● **Direction**: Retype only the lines below from the one with "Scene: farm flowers" to the one with "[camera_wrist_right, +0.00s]", inclusive, skipping every image.

[Records excerpted from a collection]

* * * * * * * * *

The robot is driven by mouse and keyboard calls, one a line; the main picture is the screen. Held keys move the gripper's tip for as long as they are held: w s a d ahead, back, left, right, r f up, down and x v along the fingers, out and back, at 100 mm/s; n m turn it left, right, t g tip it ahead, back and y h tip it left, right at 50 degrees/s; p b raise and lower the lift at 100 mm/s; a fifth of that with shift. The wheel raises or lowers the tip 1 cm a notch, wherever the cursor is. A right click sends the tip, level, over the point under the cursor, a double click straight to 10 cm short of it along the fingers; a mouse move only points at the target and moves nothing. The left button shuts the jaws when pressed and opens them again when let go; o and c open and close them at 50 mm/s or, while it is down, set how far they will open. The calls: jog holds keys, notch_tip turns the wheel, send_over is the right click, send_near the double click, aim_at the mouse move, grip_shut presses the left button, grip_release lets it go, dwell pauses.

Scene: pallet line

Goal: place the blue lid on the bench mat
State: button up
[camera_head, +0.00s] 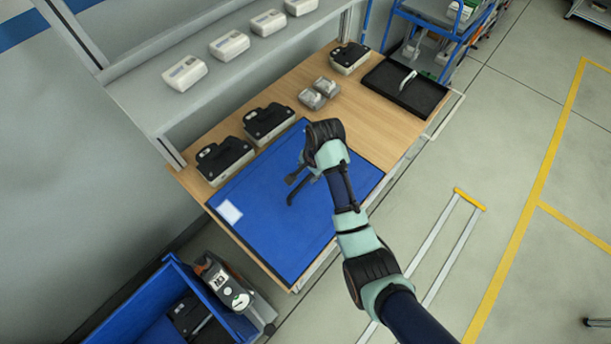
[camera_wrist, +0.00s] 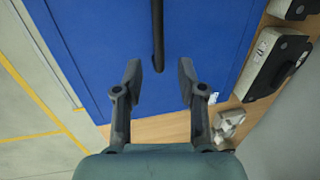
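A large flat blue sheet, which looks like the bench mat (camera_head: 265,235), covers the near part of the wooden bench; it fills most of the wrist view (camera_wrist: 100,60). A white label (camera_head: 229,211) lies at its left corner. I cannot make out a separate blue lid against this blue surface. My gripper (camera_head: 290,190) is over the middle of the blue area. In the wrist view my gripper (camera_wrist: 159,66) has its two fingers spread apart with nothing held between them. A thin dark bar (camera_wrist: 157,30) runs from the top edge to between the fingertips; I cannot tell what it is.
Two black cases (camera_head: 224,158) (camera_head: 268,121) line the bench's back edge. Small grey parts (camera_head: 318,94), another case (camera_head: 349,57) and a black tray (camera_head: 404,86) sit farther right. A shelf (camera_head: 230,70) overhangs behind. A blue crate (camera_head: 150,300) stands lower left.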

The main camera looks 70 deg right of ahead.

* * * * * * * * *

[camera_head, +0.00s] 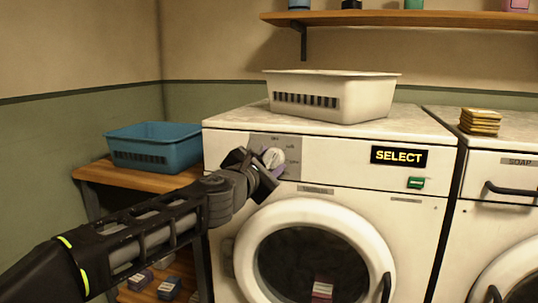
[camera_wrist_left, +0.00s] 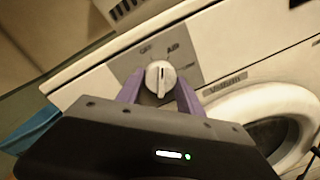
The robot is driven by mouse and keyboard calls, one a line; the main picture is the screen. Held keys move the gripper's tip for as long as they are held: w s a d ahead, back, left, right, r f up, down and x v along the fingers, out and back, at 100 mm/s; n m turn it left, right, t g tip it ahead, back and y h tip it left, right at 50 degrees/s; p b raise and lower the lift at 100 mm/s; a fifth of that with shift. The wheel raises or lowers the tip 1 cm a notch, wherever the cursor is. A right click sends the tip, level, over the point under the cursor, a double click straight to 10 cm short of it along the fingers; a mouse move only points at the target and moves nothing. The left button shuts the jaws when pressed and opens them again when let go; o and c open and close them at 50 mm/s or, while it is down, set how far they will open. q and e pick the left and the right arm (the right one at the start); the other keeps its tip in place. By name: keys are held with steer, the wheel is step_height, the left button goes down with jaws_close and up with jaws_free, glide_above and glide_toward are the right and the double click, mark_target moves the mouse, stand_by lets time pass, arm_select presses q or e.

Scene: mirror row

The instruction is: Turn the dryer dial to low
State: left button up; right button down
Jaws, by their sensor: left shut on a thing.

* * * * * * * * *

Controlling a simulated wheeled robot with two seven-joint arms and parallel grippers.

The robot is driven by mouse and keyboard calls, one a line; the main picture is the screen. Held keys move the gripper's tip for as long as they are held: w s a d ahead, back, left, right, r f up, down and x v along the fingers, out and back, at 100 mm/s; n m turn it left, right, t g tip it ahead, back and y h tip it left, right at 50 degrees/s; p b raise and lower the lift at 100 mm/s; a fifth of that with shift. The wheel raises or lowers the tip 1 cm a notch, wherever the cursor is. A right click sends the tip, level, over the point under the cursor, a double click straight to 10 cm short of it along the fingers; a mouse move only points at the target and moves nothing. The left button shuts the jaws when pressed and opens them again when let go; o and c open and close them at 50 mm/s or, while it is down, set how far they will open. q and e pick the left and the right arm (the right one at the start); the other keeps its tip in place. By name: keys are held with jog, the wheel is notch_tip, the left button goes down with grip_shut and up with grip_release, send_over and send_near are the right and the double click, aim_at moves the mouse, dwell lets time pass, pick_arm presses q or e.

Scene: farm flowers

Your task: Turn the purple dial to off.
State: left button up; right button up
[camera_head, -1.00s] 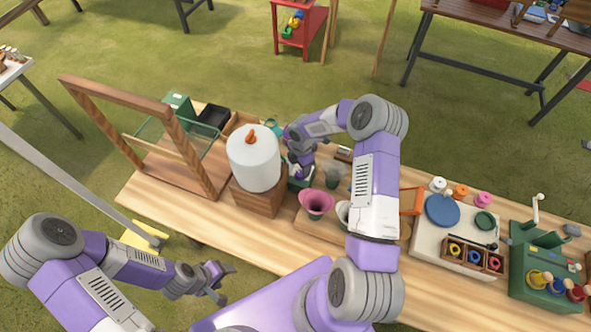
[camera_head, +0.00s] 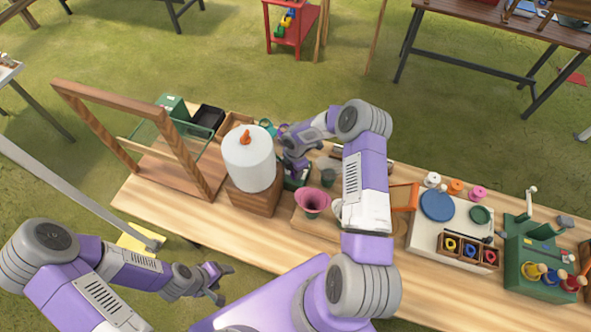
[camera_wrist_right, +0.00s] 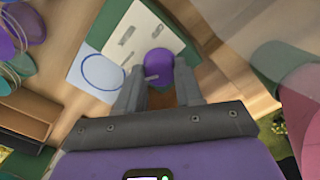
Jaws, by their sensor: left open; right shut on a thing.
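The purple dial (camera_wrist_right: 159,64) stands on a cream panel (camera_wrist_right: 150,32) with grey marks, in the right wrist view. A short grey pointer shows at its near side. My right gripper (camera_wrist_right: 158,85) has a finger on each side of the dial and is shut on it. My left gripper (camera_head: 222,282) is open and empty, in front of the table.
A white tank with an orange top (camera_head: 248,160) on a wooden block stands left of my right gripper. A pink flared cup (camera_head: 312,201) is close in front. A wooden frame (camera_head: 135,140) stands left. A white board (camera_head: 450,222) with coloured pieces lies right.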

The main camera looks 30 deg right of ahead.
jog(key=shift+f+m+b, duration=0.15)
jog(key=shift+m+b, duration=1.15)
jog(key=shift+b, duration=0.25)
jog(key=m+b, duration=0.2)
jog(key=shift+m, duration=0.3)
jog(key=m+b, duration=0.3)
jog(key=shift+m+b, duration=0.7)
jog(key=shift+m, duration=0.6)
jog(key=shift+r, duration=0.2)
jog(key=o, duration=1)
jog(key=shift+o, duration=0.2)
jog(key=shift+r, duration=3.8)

* * * * * * * * *

● **Exercise answer**:
Scene: farm flowers

Your task: Turn the purple dial to off.
State: left button up; right button up
[camera_head, -1.00s] 
[camera_head, +0.00s] 
[camera_wrist_right, +0.00s] 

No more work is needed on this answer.